You may have seen these before but this is the approach I recommend.
- List the repository and its pertinent information. You can actually make a list before hand if you can access the catalog and holdings online. This is true for online sources as well!
- Keep a research log of all the records you examined even if there were negative results. Write down all the details of the source; take pictures of the title page and perhaps even the forward in books, of the manuscript file box and folders, of microfilm labels.
- For any source you examine, make notes about the quality.
- For every copy you make, every transcription and abstract you write, make a label of the citation and affix it on every page.
It’s embarassing and disheartening to realize years after the fact, that you don’t know where that obituary, that marriage certificate, that biography came from and have no way to track down the original repository and find the source again much less how to cite it.
As an aside, I remember, when I first started my family research, reading condescending comments made by professional genealogists about the “amateur” and how put off I was by that.

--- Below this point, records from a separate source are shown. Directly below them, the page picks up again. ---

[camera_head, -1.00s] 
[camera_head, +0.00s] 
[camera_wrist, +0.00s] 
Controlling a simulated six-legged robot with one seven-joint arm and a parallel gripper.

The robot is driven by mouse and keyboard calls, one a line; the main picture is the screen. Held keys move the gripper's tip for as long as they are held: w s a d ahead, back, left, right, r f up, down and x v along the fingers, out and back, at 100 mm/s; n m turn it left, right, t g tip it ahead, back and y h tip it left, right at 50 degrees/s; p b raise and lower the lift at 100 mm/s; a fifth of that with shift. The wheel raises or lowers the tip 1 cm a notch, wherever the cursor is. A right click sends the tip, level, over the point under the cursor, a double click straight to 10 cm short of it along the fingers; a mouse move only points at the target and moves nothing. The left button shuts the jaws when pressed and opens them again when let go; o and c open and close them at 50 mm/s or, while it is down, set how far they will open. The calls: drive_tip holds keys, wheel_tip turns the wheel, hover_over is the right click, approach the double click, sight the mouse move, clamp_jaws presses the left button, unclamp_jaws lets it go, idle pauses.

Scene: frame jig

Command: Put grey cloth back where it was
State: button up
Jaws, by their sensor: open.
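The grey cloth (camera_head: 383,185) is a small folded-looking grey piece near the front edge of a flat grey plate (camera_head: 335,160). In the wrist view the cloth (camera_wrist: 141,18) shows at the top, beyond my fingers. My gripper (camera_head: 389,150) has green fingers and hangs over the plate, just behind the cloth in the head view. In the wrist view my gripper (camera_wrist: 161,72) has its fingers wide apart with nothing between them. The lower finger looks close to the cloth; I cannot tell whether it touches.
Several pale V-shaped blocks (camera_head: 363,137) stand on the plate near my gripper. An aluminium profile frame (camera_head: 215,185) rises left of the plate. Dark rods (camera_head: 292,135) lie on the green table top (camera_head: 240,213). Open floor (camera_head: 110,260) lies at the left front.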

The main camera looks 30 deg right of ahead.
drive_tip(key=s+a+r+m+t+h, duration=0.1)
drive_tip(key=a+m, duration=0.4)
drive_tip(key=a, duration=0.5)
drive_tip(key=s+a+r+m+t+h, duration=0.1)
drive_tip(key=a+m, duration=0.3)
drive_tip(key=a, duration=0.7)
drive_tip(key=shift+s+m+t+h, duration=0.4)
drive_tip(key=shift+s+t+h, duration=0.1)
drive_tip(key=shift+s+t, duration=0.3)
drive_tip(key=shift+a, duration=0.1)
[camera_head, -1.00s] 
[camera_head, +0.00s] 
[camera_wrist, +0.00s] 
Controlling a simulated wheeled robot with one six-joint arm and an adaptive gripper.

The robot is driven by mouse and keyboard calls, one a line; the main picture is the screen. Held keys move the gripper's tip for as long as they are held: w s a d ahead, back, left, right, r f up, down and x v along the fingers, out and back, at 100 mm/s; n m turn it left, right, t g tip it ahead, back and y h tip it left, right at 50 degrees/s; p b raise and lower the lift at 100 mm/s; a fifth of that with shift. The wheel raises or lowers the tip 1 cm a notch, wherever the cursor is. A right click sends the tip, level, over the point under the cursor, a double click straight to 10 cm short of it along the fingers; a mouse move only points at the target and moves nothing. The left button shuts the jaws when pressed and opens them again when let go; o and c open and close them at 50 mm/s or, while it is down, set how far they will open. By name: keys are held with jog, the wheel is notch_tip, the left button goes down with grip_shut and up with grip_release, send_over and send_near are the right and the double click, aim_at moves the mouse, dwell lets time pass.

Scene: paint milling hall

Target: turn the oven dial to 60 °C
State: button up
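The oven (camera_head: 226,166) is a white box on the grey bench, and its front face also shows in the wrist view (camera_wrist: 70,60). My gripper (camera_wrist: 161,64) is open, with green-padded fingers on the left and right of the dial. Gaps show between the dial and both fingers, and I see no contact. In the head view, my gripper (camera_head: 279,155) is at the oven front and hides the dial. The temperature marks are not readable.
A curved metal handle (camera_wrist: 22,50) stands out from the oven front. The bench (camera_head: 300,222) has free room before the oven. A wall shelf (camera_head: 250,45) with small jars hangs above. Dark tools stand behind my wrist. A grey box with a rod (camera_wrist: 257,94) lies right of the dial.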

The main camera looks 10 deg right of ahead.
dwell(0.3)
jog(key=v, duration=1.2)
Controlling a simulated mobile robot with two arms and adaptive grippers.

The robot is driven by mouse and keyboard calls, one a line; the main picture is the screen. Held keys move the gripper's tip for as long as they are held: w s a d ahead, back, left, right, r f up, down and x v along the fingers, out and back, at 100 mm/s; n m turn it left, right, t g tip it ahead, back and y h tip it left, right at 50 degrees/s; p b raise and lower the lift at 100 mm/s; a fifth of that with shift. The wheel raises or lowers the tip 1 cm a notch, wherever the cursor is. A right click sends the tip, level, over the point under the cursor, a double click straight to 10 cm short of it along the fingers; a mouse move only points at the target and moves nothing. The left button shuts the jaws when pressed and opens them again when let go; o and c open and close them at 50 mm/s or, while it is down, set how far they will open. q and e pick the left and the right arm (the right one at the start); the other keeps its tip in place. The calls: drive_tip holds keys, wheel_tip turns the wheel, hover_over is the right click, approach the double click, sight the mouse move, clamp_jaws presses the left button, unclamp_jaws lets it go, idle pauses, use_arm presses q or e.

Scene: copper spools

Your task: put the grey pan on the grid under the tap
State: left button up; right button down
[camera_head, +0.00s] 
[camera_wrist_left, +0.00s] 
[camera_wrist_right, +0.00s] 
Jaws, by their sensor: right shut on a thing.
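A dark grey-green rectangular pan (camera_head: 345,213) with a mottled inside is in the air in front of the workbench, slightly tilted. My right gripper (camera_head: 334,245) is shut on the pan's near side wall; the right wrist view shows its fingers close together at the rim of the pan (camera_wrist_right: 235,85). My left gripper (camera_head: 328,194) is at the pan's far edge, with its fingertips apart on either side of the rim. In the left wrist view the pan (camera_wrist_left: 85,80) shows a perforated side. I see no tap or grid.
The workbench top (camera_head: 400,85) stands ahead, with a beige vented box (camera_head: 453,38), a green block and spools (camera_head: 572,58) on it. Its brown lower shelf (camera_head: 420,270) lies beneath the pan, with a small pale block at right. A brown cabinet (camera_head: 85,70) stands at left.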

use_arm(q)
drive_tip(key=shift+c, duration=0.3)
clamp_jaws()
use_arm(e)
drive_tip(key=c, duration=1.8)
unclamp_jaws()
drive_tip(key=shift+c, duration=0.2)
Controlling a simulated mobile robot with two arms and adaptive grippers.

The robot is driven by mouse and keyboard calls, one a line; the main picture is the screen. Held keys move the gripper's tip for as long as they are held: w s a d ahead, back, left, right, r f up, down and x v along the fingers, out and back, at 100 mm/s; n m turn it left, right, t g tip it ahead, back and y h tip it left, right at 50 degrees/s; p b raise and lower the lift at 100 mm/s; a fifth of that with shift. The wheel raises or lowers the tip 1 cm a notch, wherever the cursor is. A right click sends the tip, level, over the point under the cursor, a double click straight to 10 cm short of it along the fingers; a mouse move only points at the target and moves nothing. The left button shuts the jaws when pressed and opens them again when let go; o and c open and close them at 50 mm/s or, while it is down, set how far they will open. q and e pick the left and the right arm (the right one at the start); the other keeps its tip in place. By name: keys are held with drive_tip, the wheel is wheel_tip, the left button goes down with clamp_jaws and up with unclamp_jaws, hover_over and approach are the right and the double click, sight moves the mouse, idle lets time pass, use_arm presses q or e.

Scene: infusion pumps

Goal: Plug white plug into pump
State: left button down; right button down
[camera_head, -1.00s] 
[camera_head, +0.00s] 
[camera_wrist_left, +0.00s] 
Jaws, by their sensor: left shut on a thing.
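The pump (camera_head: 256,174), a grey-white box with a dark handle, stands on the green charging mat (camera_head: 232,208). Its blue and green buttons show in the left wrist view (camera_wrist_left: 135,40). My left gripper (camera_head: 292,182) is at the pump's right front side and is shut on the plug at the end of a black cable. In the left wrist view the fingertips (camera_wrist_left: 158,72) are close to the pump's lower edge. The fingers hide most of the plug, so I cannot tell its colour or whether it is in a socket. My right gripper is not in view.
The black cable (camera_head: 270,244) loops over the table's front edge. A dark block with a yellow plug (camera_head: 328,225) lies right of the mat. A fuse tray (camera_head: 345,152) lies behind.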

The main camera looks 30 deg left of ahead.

Instead of offering well-considered advice, they purposely set themselves apart as “the professionals.” I didn’t know any better at the time and I was enthusiastically adding individuals and information to my tree with complete abandon. I was offended by those “professionals” and therefore did not take the time to listen.
I hope as a professional myself that I will always offer gentle and supportive guidance for those just starting out. We can all learn something and we can all teach something.